To learn more about this collection please see the finding aid link found above, and/or visit the College and Lutheran Church Archives to use these primary sources.
Almen-Vickner Foundation. Records of the Almen-Vickner Foundation, April 1945- August 1978. GACA Collection 212. 3 folders.
ABSTRACT:
The Almen-Vickner Foundation Collection consists of the articles, by laws, meeting minutes, and financial information regarding the endowment created by Edwin Vickner and Bertha Almen, his wife, in 1951. The purpose of this foundation was to provide scholarships and in-grant aid to students at Gustavus Adolphus College.
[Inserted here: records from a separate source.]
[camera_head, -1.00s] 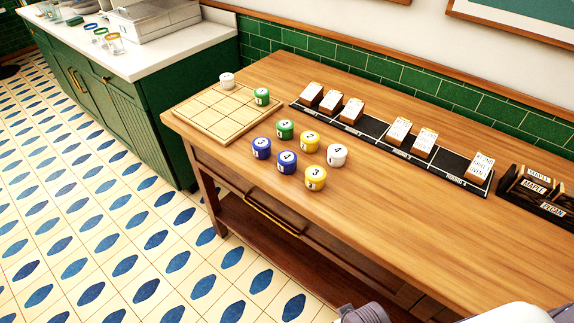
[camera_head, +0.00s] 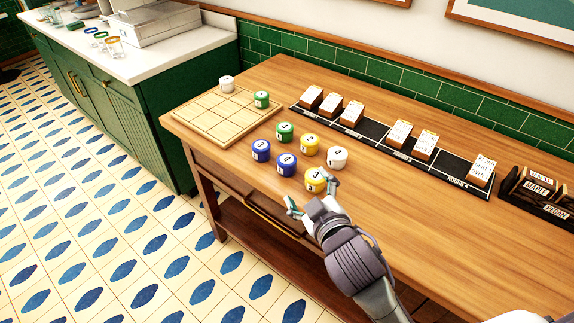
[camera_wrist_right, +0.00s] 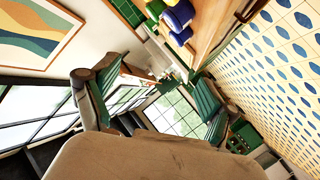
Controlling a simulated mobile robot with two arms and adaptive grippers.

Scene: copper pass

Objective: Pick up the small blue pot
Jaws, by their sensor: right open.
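Two small blue pots with numbered white lids stand on the wooden table: one (camera_head: 261,150) at the left of the group, the other (camera_head: 286,164) nearer the middle. Which one is smaller I cannot tell. My right gripper (camera_head: 312,196) is open and empty at the table's front edge, right of and nearer than the blue pots, with its fingertips close to the front yellow pot (camera_head: 315,183). In the right wrist view my open fingers (camera_wrist_right: 152,102) show nothing held; a blue pot (camera_wrist_right: 180,14) is at the top. My left gripper is not seen.
A green pot (camera_head: 285,132), another yellow pot (camera_head: 309,145) and a white pot (camera_head: 337,158) stand close around the blue pots. A gridded wooden board (camera_head: 212,118) is at the left, a black card rack (camera_head: 380,146) behind. Bare tabletop (camera_head: 415,205) lies right.

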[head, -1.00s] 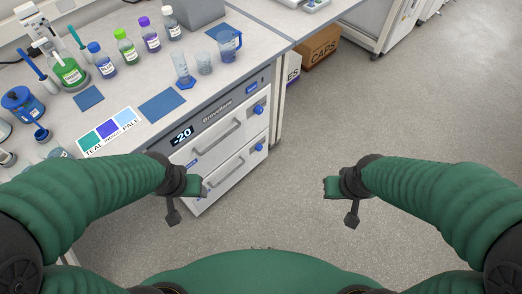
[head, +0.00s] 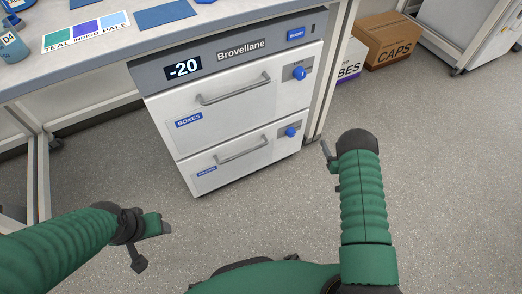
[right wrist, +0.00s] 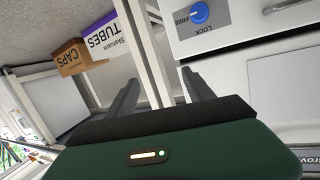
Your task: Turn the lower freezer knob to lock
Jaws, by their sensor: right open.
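The freezer (head: 235,105) stands under the bench with two white drawers, both shut. The lower knob (head: 290,132) is blue and sits at the right end of the lower drawer; its pointer is too small to read. A similar upper knob (head: 299,73) sits above it. My right gripper (head: 328,155) is to the right of the lower knob, apart from it. In the right wrist view its fingers (right wrist: 158,92) are spread and empty. A blue knob (right wrist: 200,12) with LOCK and FREE marks lies beyond them; I cannot tell which one. My left gripper (head: 150,240) hangs low at left, away from the freezer.
Bar handles cross the upper drawer (head: 233,90) and lower drawer (head: 240,152). A bench leg (head: 328,85) stands right of the freezer. The floor (head: 220,220) in front is clear.

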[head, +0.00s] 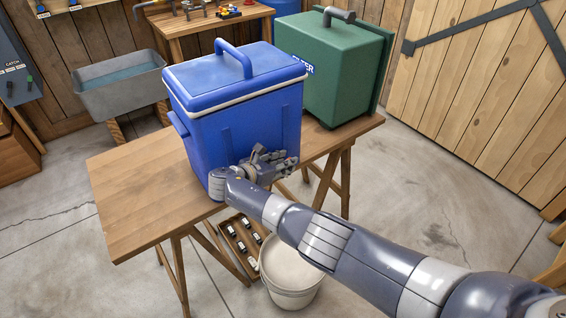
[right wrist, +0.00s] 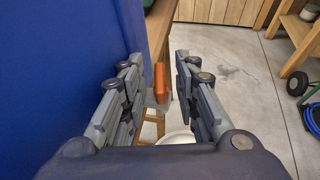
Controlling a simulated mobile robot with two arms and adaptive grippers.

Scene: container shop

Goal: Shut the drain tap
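The blue cooler (head: 240,125) with its lid closed stands on the wooden table (head: 130,200). Its blue wall (right wrist: 50,80) fills the left of the right wrist view. My right gripper (head: 280,163) is at the lower front of the cooler. In the right wrist view it (right wrist: 159,72) is open, its two fingers apart. An orange lever (right wrist: 159,83), apparently the drain tap's handle, stands upright between and beyond the fingers, with a grey part below it. I see no contact with the fingers. In the head view the tap is hidden by the gripper. My left gripper is not in view.
A white bucket (head: 288,272) stands on the floor below the table edge, beside a wooden tray (head: 241,246) of small items. A green filter box (head: 340,70) stands right of the cooler. The floor to the right is mostly clear.
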The collection begins in 1945 (when talks of giving back to the college first began) and spans until the foundation was dissolved in 1978, whereupon its remaining assets were placed within the college’s Endowment Fund.
Edwin Vickner became a modern language professor at Gustavus Adolphus College in 1903, but he left just three years later. Vickner decided to return in the fall of 1910, accepting a position over one at the University of Michigan (due to a pay raise offer from President Peter August Mattson). A year, later Vickner married a Gustavus alum, Bertha Almen, and together they left St. Peter for the University of Washington in Seattle in 1912. Vickner took over the Scandinavian Languages and Literature department, which he greatly expanded, teaching there until his retirement in 1948. Although gone, the two maintained interest in the well-being of the college. In the 1940s they created the Almen-Vickner Collection as a supplement to what was already housed in the library. Upon retirement, the two returned to Minnesota and increased their endowment to the college to include scholarships and various donations. After Vickner’s death in 1958, Bertha donated the money from his estate to create the Edwin J. Vickner Language Hall at Gustavus Adolphus College.